====== Listed records ======
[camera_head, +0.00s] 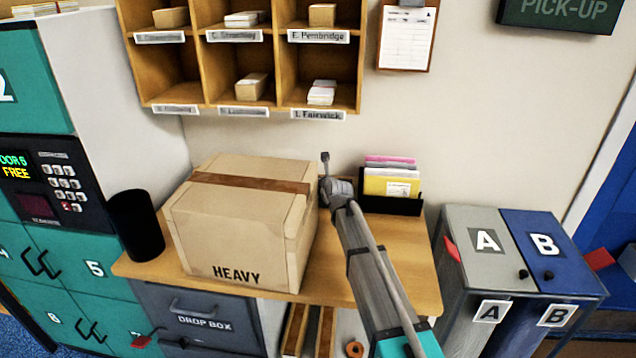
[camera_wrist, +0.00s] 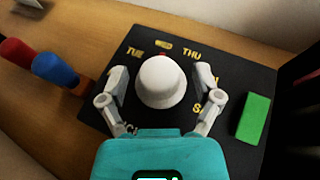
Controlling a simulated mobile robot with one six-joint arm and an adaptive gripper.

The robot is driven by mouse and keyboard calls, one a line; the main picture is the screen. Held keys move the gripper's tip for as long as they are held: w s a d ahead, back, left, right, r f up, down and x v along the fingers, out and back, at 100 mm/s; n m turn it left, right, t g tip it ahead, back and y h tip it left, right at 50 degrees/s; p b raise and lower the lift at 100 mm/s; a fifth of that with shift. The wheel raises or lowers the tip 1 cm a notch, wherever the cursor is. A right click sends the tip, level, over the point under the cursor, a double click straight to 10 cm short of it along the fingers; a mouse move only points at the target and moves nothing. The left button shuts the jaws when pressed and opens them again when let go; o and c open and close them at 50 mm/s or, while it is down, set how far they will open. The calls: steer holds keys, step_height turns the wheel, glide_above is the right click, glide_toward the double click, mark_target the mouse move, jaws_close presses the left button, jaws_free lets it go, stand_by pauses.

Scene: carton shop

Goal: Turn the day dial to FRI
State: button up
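The day dial is a white round knob (camera_wrist: 163,84) on a dark panel (camera_wrist: 235,75), seen in the wrist view. A small red mark shows at its far edge, by the label WED (camera_wrist: 163,45). TUE (camera_wrist: 135,51) is to the left and THU (camera_wrist: 192,54) to the right. Part of SAT (camera_wrist: 200,107) shows; FRI is mostly hidden by the right finger. My gripper (camera_wrist: 162,72) is open, with one finger on each side of the knob and small gaps visible.
A large HEAVY carton (camera_head: 235,225) stands just left of my arm on the wooden counter (camera_head: 415,270). A black card holder (camera_head: 392,204) is at the right.

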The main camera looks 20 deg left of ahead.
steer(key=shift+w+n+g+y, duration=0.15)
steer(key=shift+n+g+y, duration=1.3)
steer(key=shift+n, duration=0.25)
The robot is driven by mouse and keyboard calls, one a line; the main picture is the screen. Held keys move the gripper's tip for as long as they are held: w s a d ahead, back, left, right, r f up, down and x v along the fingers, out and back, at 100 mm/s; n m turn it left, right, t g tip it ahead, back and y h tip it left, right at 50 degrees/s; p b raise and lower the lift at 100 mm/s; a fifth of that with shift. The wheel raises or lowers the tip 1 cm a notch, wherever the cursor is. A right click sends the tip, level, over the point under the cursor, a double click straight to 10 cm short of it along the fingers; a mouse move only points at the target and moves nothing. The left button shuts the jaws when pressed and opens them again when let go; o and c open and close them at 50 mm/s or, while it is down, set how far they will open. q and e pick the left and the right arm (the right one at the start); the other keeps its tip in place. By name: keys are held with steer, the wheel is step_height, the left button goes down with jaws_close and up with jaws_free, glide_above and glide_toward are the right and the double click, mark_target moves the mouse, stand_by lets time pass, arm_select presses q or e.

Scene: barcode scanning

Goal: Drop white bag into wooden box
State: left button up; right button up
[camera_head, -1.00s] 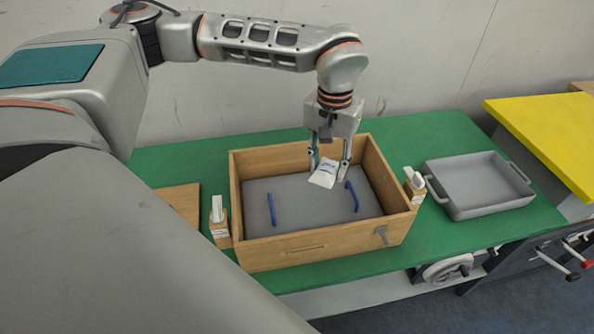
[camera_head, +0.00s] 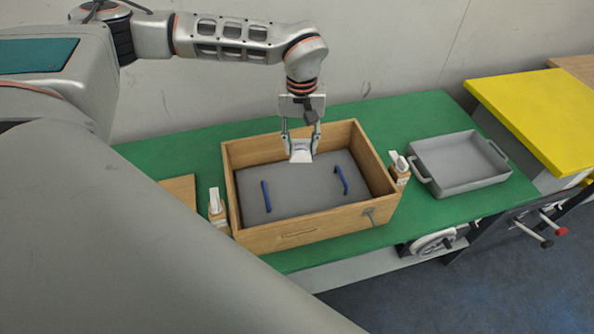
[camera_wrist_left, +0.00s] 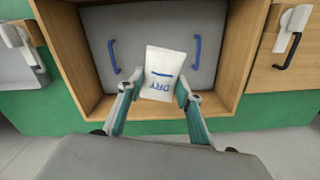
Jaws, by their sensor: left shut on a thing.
======
== Task prompt ==
Write out word for word every line from the line with "The main camera looks 20 deg left of ahead." through the final line of the records, both included, skipping the pictures.

== Exercise solution ==
The main camera looks 20 deg left of ahead.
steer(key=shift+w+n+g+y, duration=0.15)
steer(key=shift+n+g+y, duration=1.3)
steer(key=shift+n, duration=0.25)
The robot is driven by mouse and keyboard calls, one a line; the main picture is the screen. Held keys move the gripper's tip for as long as they are held: w s a d ahead, back, left, right, r f up, down and x v along the fingers, out and back, at 100 mm/s; n m turn it left, right, t g tip it ahead, back and y h tip it left, right at 50 degrees/s; p b raise and lower the lift at 100 mm/s; a fifth of that with shift. The wheel raises or lowers the tip 1 cm a notch, wherever the cursor is. A right click sends the tip, level, over the point under the cursor, a double click straight to 10 cm short of it along the fingers; a mouse move only points at the target and moves nothing. The left button shuts the jaws when pressed and opens them again when let go; o and c open and close them at 50 mm/s or, while it is down, set how far they will open. q and e pick the left and the right arm (the right one at the start); the other keeps its tip in place. By name: keys are held with steer, the wheel is step_height, the left button goes down with jaws_close and up with jaws_free, glide_above and glide_toward are the right and the double click, mark_target moves the mouse, stand_by lets time pass, arm_select presses q or e.

Scene: barcode scanning

Goal: Drop white bag into wooden box
State: left button up; right button up
[camera_head, -1.00s] 
[camera_head, +0.00s] 
[camera_wrist_left, +0.00s] 
Jaws, by their sensor: left shut on a thing.

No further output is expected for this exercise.